Short task: Quote only the part that opens with the line containing "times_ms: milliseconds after" and closes with the line containing "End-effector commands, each". Keep both of those lines.
>> Start
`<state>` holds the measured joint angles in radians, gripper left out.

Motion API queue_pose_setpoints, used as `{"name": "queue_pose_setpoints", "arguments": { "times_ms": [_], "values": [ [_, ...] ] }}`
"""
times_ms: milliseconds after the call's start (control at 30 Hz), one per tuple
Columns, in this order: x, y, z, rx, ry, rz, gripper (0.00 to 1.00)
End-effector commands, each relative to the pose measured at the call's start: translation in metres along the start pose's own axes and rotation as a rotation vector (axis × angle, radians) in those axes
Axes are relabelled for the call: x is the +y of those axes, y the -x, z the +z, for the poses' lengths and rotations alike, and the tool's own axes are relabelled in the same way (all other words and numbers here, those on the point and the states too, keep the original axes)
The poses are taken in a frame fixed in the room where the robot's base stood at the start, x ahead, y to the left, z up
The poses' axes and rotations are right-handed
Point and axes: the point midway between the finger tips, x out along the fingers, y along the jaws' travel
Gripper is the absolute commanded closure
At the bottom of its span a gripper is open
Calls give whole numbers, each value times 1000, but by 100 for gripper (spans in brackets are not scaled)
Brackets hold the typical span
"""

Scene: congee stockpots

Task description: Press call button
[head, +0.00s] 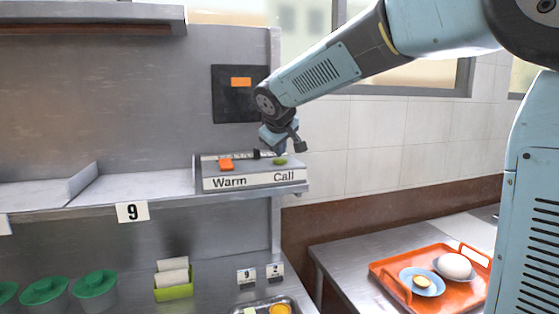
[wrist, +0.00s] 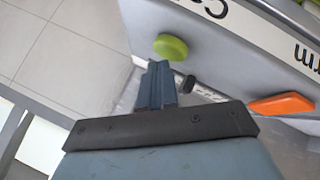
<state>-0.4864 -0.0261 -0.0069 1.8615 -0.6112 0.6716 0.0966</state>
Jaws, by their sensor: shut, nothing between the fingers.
>> End
Answer to the task:
times_ms: milliseconds after the call's start (control at 30 Hz), one per tuple
Columns, in this order: x, y, z, rx, ry, rz, gripper (0.00 to 1.00)
End-effector commands, each relative to the pose measured at the call's start: translation in metres along the start pose's own axes and rotation as a rotation vector (axis × angle, radians) in those axes

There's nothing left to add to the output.